I always use the supplied modem/router in bridge mode & allow my own
router to handle everything, In my experience the company supplied
equipment isn't great.
On 11/01/2024 07:37, Ken Norton wrote:
While I work for a telecom not named Verizon, I'll gladly state that when
it comes to this specific area of technology (consumer broadband) I'm
sometimes just as questioning as you. The key, though, is to segment your
layers of technology. The device that connects to the outside coax is a
cable modem that is rate limited to your purchase speed. If you directly
connect a computer to the LAN port of this box, you should be able to speed
test to the maximum allowable speed.
However, when this device is a combo Cable Modem and WiFi adaptor, all bets
are off. I would normally suggest putting your own Lunksis or Nutbeer to it
and do all our Wifi around the house on that. Not only are the speeds
better, but you get to firewall things and create separation between your
smart devices and your home computer. When you get really geeky, you can
have multiple hotspots that provide maximum signal strength and density to
flood out the neighbors' hotspots interfering with yours.

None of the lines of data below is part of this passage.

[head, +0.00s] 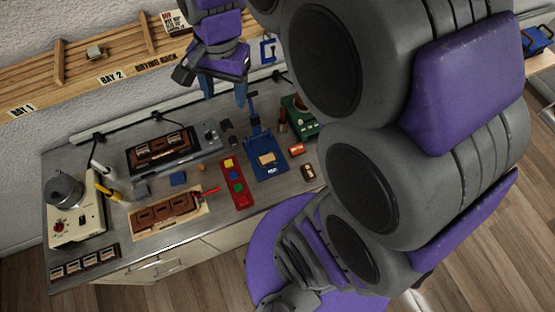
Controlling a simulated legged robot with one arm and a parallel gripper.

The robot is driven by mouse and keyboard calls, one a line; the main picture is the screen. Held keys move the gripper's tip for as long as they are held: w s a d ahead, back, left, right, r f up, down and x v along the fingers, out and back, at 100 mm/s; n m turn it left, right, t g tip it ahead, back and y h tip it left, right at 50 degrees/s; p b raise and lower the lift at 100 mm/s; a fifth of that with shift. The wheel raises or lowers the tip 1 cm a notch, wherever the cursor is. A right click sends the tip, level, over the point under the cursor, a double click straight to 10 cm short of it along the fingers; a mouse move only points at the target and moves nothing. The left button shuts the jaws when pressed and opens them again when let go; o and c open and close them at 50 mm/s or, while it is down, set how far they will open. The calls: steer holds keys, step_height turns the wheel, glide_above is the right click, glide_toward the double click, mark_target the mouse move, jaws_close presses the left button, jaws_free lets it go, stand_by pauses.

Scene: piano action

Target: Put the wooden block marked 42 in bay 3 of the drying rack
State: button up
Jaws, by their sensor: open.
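The wooden drying rack (40,82) runs along the wall at upper left, with labels for bay 1 and bay 2 readable. No bay 3 label shows; my arm covers the rack further right. A pale wooden block (267,158) lies on the blue stand (268,172) on the bench. I cannot read a 42 on either block. My gripper (225,97) is open, fingers pointing down, above the back of the bench and apart from both blocks.
The metal bench (105,210) is crowded: a machine with a grey pot (65,188), dark tray (172,150), brown board (165,213), red strip with coloured pieces (236,183) and green device (300,118). A white card (176,22) stands at the rack. My arm hides much of the right side.

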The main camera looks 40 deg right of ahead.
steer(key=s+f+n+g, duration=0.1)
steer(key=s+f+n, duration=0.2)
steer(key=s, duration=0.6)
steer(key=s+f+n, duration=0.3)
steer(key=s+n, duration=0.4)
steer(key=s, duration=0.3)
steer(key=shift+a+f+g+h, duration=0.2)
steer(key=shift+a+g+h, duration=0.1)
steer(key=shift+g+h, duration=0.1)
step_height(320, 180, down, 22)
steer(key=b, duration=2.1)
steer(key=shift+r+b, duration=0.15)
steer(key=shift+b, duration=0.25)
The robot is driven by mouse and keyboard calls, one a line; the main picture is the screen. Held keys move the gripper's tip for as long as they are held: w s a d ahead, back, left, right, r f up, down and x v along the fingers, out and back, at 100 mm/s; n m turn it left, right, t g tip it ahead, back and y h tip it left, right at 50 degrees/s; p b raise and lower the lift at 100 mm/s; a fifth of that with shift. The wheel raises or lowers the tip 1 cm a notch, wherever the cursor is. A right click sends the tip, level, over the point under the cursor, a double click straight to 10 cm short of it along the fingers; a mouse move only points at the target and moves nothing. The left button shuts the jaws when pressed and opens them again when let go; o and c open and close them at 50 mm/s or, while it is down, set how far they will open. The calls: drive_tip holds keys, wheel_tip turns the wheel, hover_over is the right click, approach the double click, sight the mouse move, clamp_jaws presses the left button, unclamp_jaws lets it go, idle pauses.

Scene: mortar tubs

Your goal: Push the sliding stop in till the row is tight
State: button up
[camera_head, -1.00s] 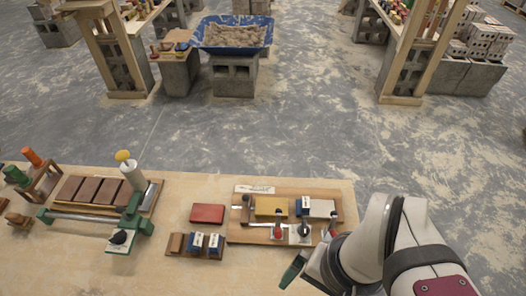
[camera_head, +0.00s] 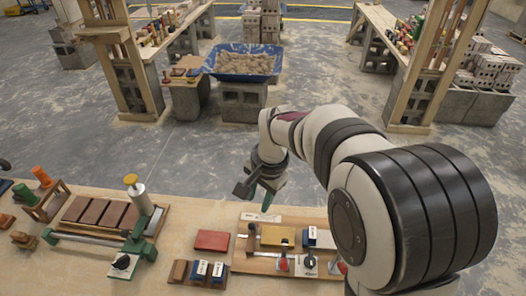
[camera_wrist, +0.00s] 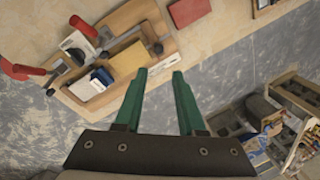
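On the right, a wooden board (camera_head: 238,262) carries a row with a yellow block (camera_head: 272,235), a blue-and-white block (camera_head: 308,236) and a pale block (camera_head: 325,239). A red-handled part (camera_head: 283,264) and a black knob (camera_head: 309,262) sit on its near side. On the left, a fixture holds a row of brown blocks (camera_head: 110,213), with a green part (camera_head: 138,248) at its right. I cannot tell which part is the sliding stop. My gripper (camera_head: 267,203) is open and empty above the right board's far edge; its green fingers (camera_wrist: 160,73) are apart in the wrist view.
A red block (camera_head: 212,240) and a small rack of labelled blocks (camera_head: 180,271) lie between the two fixtures. A yellow-topped cylinder (camera_head: 137,192) stands by the brown row. My arm hides the table's right side.

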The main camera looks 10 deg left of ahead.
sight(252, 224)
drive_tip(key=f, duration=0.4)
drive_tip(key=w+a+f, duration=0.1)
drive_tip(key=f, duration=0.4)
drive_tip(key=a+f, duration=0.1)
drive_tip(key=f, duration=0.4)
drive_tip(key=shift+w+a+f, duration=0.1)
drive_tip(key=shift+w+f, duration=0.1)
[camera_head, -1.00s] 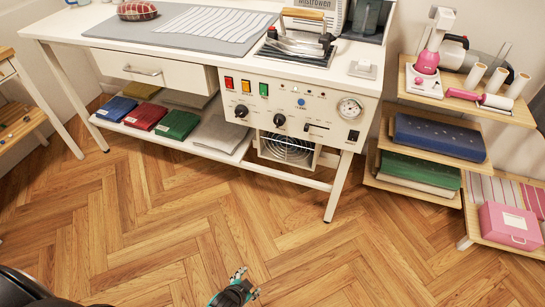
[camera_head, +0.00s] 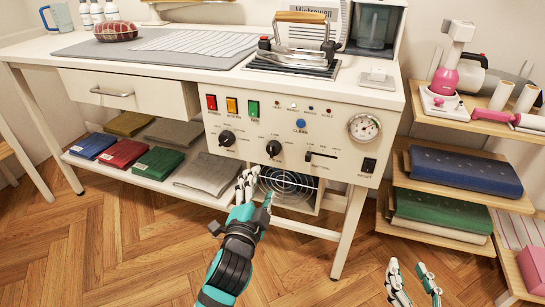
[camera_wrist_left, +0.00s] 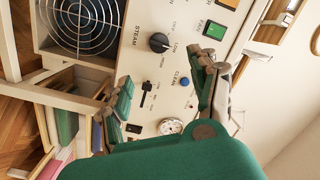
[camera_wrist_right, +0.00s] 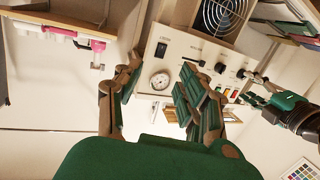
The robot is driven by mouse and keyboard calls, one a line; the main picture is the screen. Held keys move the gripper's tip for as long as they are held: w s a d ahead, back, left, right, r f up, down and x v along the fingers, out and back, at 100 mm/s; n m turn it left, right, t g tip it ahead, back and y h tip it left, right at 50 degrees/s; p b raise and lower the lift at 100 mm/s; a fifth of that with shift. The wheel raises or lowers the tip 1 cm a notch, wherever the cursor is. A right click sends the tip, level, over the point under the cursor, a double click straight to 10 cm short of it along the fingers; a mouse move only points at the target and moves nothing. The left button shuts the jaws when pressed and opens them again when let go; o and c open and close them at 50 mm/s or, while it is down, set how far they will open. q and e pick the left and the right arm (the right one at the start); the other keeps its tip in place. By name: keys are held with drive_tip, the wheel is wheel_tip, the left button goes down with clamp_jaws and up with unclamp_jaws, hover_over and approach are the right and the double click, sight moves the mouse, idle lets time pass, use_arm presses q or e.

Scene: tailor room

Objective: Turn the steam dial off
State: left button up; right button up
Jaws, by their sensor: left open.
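The steam dial (camera_head: 273,148) is a round black knob on the white front panel (camera_head: 340,145), above the fan grille. In the left wrist view the dial (camera_wrist_left: 159,42) sits beside the printed word STEAM; its exact setting is too small to read. My left gripper (camera_head: 257,190) is open and empty, in front of the panel and below the dial, apart from it. In the left wrist view the dial shows between its spread fingers (camera_wrist_left: 162,75). My right gripper (camera_head: 408,267) is open and empty, low at the right; its fingers (camera_wrist_right: 160,72) are apart.
A second black knob (camera_head: 227,138), red, orange and green switches (camera_head: 232,106), a blue button (camera_head: 300,124), a slider (camera_head: 320,155) and a gauge (camera_head: 364,127) share the panel. The iron (camera_head: 298,45) stands above. A shelf unit (camera_head: 432,232) stands at the right.

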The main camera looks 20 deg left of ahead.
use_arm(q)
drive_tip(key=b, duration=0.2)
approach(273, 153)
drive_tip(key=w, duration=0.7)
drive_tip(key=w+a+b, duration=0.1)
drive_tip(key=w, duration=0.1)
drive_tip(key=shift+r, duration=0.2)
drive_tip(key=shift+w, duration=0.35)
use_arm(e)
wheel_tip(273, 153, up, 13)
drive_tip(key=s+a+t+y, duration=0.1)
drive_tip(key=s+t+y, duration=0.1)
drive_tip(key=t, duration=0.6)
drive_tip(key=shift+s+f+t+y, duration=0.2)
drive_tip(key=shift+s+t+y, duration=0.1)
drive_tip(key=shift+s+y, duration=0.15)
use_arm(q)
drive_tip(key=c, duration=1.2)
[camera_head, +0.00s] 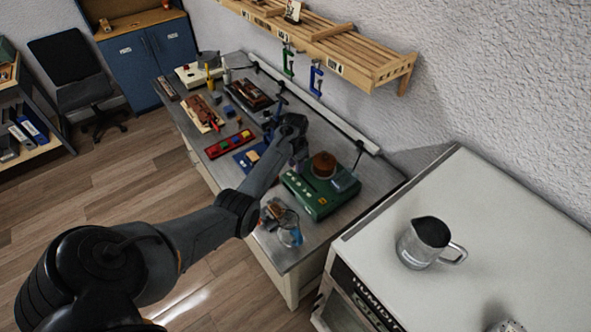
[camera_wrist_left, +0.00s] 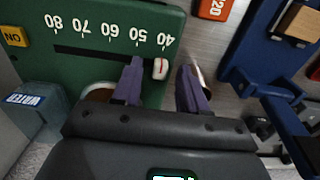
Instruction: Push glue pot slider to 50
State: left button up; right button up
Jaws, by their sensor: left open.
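The green glue pot base (camera_head: 312,204) stands on the workbench, with a brown round pot (camera_head: 323,163) on top. The left wrist view shows its front panel (camera_wrist_left: 85,60) upside down, with a dark slot under a scale from 80 to 40. The slider's white knob with a red line (camera_wrist_left: 160,68) sits at the 40 end of the slot, close to the 40 mark. My left gripper (camera_wrist_left: 160,75) is open, its purple fingers on either side of the knob; contact cannot be told. In the head view my left gripper (camera_head: 299,163) is by the base's left end. My right gripper is not in view.
A yellow ON button (camera_wrist_left: 14,36) and a WATER-labelled block (camera_wrist_left: 35,100) are on the panel's left in the wrist view. A glass jar (camera_head: 289,233) stands in front of the base. A blue holder (camera_wrist_left: 262,60) lies beside it. A metal pitcher (camera_head: 415,252) stands on the white cabinet.

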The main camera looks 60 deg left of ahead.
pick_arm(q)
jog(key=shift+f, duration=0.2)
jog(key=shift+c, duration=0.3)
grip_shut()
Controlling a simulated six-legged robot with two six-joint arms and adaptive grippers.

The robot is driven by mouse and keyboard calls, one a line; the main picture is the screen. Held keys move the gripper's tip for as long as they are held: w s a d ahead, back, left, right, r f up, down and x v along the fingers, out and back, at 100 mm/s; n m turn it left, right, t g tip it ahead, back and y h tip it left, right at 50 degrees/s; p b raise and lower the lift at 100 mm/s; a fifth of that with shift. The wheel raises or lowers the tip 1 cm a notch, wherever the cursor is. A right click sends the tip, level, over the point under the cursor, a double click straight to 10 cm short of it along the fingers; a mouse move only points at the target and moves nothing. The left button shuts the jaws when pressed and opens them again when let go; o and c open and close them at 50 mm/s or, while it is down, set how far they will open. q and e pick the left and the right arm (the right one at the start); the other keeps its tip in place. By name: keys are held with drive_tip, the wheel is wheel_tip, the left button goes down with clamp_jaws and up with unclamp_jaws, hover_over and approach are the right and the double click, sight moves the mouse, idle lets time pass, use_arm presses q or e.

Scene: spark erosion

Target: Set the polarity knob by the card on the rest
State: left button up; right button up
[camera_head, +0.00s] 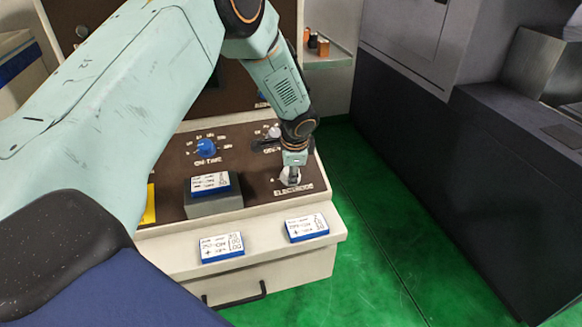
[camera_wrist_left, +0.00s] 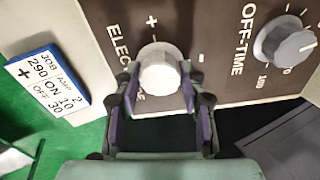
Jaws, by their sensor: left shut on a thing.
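The polarity knob is a pale round knob (camera_wrist_left: 158,72) at the ELECTRODE label, between a plus and a minus mark in the left wrist view. My left gripper (camera_head: 291,178) reaches down to it at the panel's right front corner. Its purple-padded fingers (camera_wrist_left: 160,95) are shut on the knob's sides and partly hide the label. The knob's pointer cannot be made out. The card on the rest (camera_head: 210,182) is white with a blue edge and lies on a grey block (camera_head: 214,206); its print is too small to read. My right gripper is out of view.
Two more cards lie on the front ledge, one left (camera_head: 221,247) and one right (camera_head: 307,228). A card with a plus sign (camera_wrist_left: 45,85) shows in the wrist view. The blue ON-TIME knob (camera_head: 206,148) and grey OFF-TIME knob (camera_wrist_left: 290,46) stand nearby. Green floor (camera_head: 370,260) is clear.

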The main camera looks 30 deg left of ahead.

I've gotten really nerdy at the house and have around 50 items connected to
my network in one form or another.
Anyway, the latest generation of meshable hotspots from the primary two
brands is the way to go so you don't have to worry about range extenders.
Keep in mind that we have both 2.4GHz and 5.x GHz devices that have to be
accomodated. Most "smart devices" are stuck using the 2.4GHz band.
I only have 500 Mbps Internet at the house. I'd be tempted to upgrade to
the 2Gbps Internet, but I don't need to geek out THAT much yet. My WiFi
network could support those speeds to multiple devices, but I don't have
any compelling reason to. Internet speeds in this part of Alaska is
Mandatory OM content: My E-M1 Mk2 works pretty well on my Wifi network.